What the task asks.
Print again only this span: the line with "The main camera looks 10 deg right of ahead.", the line with "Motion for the", and all lines between them, exactly as given.

---------------

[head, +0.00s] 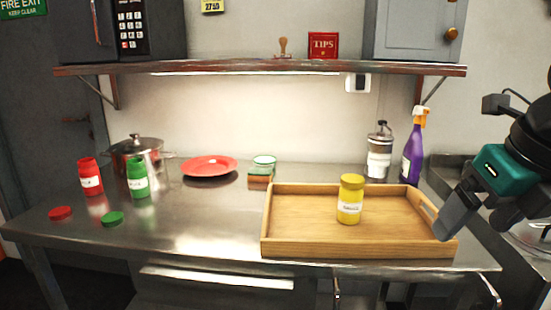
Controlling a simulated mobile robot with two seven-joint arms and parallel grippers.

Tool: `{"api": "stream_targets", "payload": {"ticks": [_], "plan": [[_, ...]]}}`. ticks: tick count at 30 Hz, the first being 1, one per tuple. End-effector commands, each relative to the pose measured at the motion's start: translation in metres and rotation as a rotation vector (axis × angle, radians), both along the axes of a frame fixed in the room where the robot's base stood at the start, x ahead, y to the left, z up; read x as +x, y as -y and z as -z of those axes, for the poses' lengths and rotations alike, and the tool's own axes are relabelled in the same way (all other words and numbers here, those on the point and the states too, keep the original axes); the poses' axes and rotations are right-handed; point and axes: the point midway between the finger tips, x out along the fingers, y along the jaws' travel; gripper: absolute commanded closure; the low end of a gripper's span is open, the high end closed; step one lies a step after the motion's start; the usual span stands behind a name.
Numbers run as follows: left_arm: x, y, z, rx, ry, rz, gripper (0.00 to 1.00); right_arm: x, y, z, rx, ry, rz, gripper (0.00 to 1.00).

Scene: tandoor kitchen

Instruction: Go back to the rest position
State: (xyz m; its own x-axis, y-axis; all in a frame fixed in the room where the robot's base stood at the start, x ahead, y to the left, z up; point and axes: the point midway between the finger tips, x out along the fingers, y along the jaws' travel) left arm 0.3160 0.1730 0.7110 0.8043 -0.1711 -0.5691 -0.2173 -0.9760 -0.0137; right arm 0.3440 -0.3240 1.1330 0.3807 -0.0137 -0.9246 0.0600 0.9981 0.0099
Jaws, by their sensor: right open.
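My right gripper (484,216) is at the right edge of the head view, raised beside the right end of the wooden tray (300,247). It is open, with nothing visible between its fingers. Part of the right arm is cut off by the picture's edge. My left gripper is not in view. A yellow jar (350,200) with a yellow lid and white label stands upright in the tray, apart from my right gripper.
A red jar (90,177) and a green jar (138,178) stand at left, with a red lid (60,213) and green lid (112,219) before them. A pot (138,150), red plate (209,167), metal dispenser (379,155) and purple spray bottle (412,150) are behind. The front-middle steel counter (190,235) is clear.

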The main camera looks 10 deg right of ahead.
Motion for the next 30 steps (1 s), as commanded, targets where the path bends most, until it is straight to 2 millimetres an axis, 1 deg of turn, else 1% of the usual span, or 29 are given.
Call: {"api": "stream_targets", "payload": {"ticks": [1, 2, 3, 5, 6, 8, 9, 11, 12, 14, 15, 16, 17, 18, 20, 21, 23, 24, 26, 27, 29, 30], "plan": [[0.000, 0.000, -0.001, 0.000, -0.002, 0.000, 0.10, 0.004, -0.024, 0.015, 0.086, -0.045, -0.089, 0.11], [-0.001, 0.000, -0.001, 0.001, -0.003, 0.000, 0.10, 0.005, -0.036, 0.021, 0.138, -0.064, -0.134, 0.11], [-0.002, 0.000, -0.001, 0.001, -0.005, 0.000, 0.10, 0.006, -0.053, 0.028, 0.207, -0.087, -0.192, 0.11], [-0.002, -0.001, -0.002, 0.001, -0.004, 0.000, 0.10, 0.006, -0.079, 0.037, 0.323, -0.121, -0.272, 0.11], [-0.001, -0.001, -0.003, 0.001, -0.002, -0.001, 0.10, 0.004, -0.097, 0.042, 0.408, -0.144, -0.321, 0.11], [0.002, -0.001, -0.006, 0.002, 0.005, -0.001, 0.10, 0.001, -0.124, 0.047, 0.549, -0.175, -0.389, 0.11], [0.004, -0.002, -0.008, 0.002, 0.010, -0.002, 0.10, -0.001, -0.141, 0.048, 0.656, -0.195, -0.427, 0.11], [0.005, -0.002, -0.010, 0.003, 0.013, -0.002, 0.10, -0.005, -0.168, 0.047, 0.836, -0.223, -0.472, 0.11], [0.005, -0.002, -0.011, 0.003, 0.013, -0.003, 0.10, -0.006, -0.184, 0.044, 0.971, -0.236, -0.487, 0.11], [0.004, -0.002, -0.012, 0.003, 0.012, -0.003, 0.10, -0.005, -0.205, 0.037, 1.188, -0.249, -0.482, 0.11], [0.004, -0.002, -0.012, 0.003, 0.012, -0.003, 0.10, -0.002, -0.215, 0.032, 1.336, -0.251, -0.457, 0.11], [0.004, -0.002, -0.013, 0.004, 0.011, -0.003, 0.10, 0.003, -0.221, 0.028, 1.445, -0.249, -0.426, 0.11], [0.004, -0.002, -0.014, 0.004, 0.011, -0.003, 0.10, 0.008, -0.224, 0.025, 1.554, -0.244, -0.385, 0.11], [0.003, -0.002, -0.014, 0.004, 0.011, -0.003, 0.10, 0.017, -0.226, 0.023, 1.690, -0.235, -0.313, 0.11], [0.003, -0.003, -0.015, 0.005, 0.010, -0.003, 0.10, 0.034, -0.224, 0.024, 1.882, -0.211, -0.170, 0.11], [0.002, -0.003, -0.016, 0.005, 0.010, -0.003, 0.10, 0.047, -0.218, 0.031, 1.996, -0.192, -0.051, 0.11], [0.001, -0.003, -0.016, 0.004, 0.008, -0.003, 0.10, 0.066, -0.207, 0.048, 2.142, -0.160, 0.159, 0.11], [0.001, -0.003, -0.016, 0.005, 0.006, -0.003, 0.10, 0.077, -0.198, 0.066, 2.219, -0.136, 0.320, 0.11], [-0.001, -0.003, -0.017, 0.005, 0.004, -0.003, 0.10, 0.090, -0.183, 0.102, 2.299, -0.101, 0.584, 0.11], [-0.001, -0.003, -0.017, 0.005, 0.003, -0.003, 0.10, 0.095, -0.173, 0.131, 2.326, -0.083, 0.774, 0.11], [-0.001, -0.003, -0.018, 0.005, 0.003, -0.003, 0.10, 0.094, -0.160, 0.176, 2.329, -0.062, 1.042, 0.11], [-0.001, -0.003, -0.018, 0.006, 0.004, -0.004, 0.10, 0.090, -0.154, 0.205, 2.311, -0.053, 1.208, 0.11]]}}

---------------

The solution.
The main camera looks 10 deg right of ahead.
Motion for the next 30 steps (1 s), as commanded, targets where the path bends most, until it is straight to 2 millimetres an axis, 1 deg of turn, else 1% of the usual span, or 29 are given.

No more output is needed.